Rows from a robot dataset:
[start]
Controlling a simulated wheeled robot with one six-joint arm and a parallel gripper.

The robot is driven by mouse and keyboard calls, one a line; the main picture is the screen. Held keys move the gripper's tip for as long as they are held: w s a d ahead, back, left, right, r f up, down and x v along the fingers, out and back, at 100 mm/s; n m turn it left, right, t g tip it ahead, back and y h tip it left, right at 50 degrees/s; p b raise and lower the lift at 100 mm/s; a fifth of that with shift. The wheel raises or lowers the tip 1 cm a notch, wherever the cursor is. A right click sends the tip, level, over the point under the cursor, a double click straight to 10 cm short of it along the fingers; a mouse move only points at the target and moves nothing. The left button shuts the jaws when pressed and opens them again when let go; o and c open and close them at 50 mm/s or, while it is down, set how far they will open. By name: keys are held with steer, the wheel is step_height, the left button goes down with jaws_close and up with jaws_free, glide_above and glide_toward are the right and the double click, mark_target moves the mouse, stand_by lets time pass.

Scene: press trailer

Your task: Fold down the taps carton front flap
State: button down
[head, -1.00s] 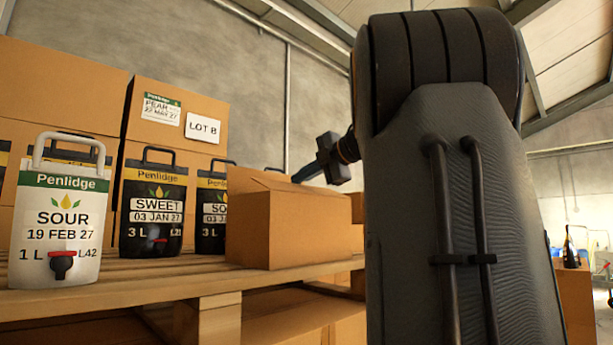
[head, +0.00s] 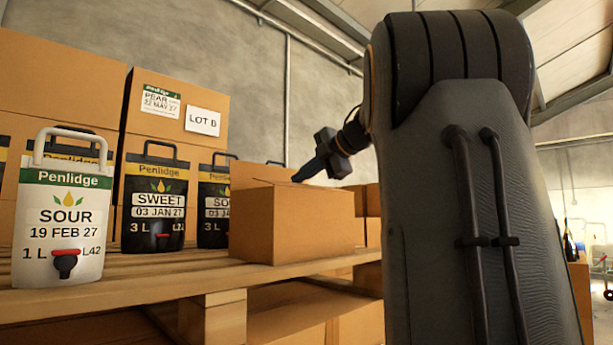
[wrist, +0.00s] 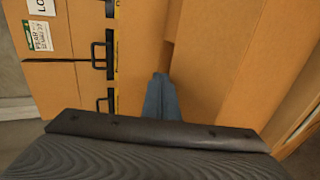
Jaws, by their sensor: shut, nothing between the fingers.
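The taps carton (head: 300,225) is a plain brown box on the wooden pallet, right of the drink pouches. One flap (head: 256,174) stands up at its far left side. Its near top edge looks level, with no front flap clearly standing above it. My gripper (head: 297,179) is shut and empty, its tips pointing down-left at the carton's top, close to or touching it. In the wrist view my shut blue-grey fingers (wrist: 160,78) lie over brown cardboard panels (wrist: 215,65). I cannot tell which panel is the front flap. The carton's inside is hidden.
A white SOUR pouch (head: 62,225) and a black SWEET pouch (head: 153,205) stand left of the carton, with another black pouch (head: 214,207) close beside it. Large stacked boxes (head: 60,85) rise behind. The wooden pallet (head: 130,268) has bare boards in front.

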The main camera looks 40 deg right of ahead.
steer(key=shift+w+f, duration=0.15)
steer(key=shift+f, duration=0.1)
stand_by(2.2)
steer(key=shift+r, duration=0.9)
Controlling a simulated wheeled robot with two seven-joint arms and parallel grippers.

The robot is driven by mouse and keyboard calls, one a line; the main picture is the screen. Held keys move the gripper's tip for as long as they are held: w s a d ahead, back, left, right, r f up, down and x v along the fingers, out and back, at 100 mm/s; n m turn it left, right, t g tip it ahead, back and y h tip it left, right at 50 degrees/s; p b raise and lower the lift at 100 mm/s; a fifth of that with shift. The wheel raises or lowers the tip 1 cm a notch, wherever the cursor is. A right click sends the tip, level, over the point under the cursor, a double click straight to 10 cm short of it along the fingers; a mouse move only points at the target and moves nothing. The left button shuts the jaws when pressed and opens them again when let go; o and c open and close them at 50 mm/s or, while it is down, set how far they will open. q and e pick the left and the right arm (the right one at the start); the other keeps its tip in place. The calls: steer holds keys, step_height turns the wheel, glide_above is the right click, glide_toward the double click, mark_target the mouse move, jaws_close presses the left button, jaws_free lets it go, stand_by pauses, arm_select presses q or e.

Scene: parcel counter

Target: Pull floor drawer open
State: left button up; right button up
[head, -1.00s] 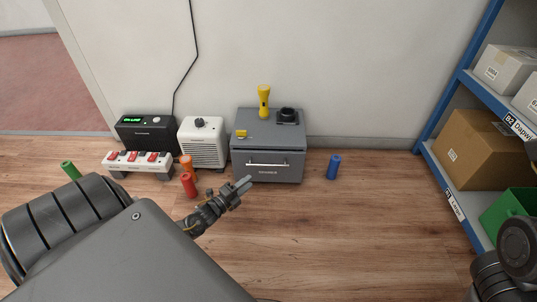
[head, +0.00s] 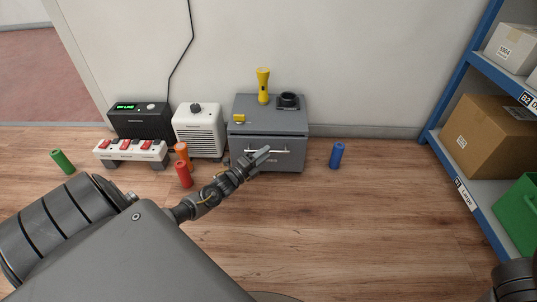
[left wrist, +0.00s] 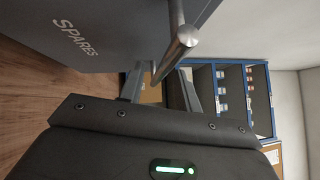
[end]
▸ Job:
Give back exactly the lines running from the line that contains "lets time pass." through the line that contains "Scene: press trailer", and nothing outside them.

▸ Finished task:
The robot is driven by mouse and keyboard calls, one a line; the main picture is the screen. Held keys move the gripper's tip for as long as they are held: w s a d ahead, back, left, right, r f up, down and x v along the fingers, out and back, at 100 mm/s; n m turn it left, right, t g tip it ahead, back and y h tip it left, right at 50 degrees/s; p b raise and lower the lift at 100 mm/s; a fifth of that with shift. The wheel raises or lowers the tip 1 cm a notch, wherever the cursor is. A right click sends the tip, level, over the point under the cursor, a double click straight to 10 cm short of it along the fingers; a mouse move only points at the target and moves nothing. The left button shuts the jaws when pressed and opens them again when let go; o and c open and close them at 50 mm/s or, while it is down, set how far they will open. By name: keys are held with steer, the wheel is step_height, the left button goes down with jaws_close and up with jaws_free, glide_above and glide_toward are the right and the double click, mark_target moves the mouse, stand_by lets time pass.

Scene: press trailer

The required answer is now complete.